I'm not sure that is what most people mean by "democracy."  I refer you
to Robert Nozick's _Anarchy, State, and Utopia_ too.  Therein he gives
something which, IIRC, is basically the tale of a slave.  He starts out
with a person in what is without controversy a state of slavery: you're
owned by someone else who decides what you do and when you do it.  The
tale progresses to where there are limits on the owner's power.  E.g.,
you have weekends off or you can keep a portion of your production for
your wants.  The tale proceeds further to where the owner takes on a
bunch of advisers.  The next stage, IIRC, is one where there's no single
owner, but now 10,000 other people vote on what you do.  The final stage
is one where your vote gets tallied in as well.  Now you have a say in
your management.:)

But you just mean having a voice -- not necessarily majority rule or
"rule by the demos."  In which case, I refer you to Myron Lieberman's
_Privatization and Education Choice_ -- a basically boring tome, but its
author brings up an interesting distinction between voice and exit
organization.  (Most of the book is online at
http://www.educationpolicy.org/files/privbook/httoc.htm , but the part
I'm referring to is only reference in the table of contents, but does
not appear to be online.:/)  In a voice organization, you have a say in
the management, but you're pretty much stuck with the system and you
have to work within the system to get things done.  Examples are
governments and government agencies in Western democracies.  E.g., in
the US, the local zoning board is appointed by a public official who is
ultimately elected.  You can, in many cases, go before the board and try
to convince them of your position on an issue.  Or you can work to
change the composition of the board.

In exit organizations you usually have almost no direct say in the
management of the organization, but you can decide not to do business
with it.  An example of this is almost any business that does not have a
legally enforced monopoly.  While you can't change the way things are
run directly, by take your business elsewhere you can avoid any
discoordinations between you and the organization.  (You can even form
your own organization to provide whatever want it is.)

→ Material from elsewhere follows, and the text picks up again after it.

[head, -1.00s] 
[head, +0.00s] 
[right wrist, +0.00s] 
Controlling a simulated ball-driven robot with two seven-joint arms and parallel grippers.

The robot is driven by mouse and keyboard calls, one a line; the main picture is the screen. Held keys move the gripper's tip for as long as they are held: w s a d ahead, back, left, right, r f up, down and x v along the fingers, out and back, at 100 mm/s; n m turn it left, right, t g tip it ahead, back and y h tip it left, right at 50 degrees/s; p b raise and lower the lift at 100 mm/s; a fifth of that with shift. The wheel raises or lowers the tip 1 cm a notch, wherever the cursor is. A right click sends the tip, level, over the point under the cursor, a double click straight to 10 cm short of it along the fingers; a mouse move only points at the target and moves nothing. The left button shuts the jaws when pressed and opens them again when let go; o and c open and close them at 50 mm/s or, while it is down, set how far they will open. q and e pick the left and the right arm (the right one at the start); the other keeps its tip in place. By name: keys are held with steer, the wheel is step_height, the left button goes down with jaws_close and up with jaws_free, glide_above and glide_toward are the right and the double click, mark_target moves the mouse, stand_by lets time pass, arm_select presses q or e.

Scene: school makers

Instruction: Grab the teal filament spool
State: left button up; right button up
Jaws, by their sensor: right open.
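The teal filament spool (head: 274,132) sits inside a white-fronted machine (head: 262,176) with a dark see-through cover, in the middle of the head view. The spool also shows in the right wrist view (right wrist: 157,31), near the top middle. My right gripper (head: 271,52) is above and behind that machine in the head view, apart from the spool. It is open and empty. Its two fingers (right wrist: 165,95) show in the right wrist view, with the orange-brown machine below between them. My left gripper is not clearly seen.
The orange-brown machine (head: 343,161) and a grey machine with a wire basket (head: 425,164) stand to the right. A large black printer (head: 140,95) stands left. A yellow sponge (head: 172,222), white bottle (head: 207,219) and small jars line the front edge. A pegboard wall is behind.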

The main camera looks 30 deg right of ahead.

Voice organizations tend to be slow to change and when the do change
it's follows the pattern of punctuated equilibria -- viz., long periods
of stasis until would be reformers have enough power to overturn the
existing order and install a new one that lasts for a long time until
the next wave of reform.  Generally, voice organizations also need some
form of compulsion in the end to prevent loss of membership -- which
would, obviously, make them exit systems.:)

Exit organizations tend to change much more quickly as they tend to
minutely track coordination with other community members.  (This applies
to for-profit and non-profit organizations, since if enough people exit
either type, eventually they will fail.)

> Concerning specific mechanisms, I think we are
> not doing too bad in most of the Western world,
> but of course there may be better mechanisms.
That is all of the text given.